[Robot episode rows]
··········

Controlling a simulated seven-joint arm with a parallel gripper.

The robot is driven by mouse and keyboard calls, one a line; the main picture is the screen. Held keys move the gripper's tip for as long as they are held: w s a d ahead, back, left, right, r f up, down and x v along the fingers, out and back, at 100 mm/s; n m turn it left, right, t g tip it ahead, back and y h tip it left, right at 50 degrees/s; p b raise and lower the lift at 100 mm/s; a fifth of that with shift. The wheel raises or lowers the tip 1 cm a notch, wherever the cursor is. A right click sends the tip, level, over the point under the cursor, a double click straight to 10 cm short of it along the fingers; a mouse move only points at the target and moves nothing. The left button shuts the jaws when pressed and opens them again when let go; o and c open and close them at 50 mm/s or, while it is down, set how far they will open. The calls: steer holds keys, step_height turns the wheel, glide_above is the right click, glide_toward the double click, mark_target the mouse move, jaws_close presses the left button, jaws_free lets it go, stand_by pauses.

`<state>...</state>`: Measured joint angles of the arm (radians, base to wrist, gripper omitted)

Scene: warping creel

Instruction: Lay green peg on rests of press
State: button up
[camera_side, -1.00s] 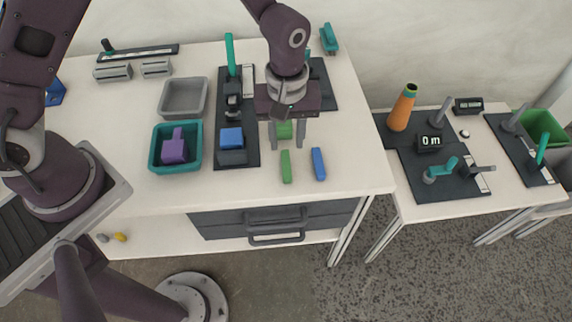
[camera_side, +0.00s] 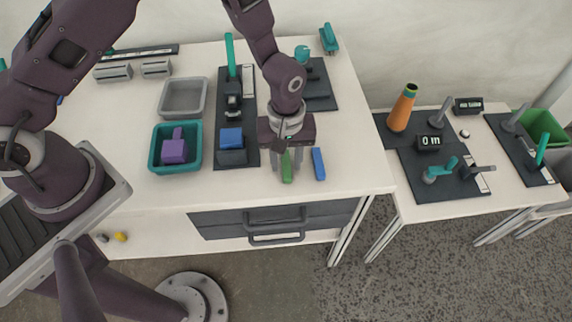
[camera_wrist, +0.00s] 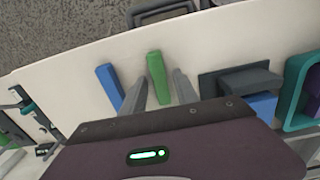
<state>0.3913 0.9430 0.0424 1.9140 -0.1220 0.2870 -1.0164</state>
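The green peg (camera_side: 287,172) lies on the white table near its front edge. My gripper (camera_side: 287,172) is low over it, fingers pointing down, one on each side. In the wrist view the green peg (camera_wrist: 156,72) lies between the open fingers (camera_wrist: 160,85), with a gap showing on both sides. I cannot tell the fingers' exact height. Left of the gripper, a dark base plate (camera_side: 222,164) carries a teal upright lever (camera_side: 230,52) and looks like the press. I cannot make out its rests clearly.
A blue peg (camera_side: 318,163) lies just right of the gripper. Further left are a teal tray (camera_side: 155,165) holding a purple block (camera_side: 174,150), and an empty grey tray (camera_side: 165,100). Another dark plate (camera_side: 322,95) is behind.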

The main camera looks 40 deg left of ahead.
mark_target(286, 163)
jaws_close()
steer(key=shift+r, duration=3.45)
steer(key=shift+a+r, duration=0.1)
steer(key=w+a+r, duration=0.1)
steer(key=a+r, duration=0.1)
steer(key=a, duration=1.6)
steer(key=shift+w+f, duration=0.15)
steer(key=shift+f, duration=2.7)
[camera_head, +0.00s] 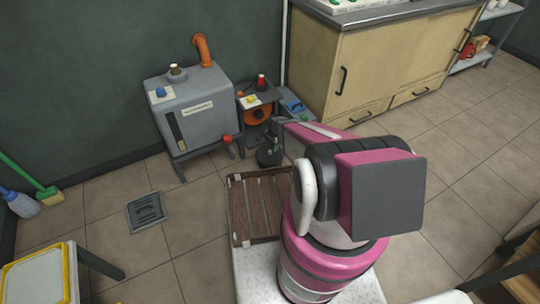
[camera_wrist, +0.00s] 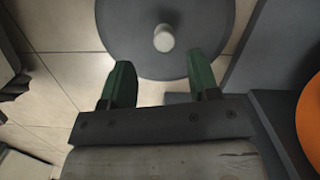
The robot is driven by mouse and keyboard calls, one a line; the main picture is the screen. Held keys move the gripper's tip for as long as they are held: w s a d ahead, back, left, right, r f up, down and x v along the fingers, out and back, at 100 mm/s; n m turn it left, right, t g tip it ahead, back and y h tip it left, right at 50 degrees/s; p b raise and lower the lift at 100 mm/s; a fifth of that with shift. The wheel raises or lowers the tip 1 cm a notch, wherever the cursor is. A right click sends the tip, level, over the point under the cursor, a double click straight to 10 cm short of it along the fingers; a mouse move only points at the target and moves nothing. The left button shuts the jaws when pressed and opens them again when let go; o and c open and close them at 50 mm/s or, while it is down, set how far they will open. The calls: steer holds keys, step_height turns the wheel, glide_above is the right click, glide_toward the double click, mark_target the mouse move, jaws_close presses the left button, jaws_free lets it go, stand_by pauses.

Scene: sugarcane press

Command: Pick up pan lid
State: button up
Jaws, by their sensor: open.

··········

[TASK GOAL] Using the listing above, pick out each line that contains the word "joint", then copy it.

[COMPLETE OUTPUT]
Controlling a simulated seven-joint arm with a parallel gripper.
`<state>...</state>`: Measured joint angles of the arm (radians, base to wrist, gripper omitted)

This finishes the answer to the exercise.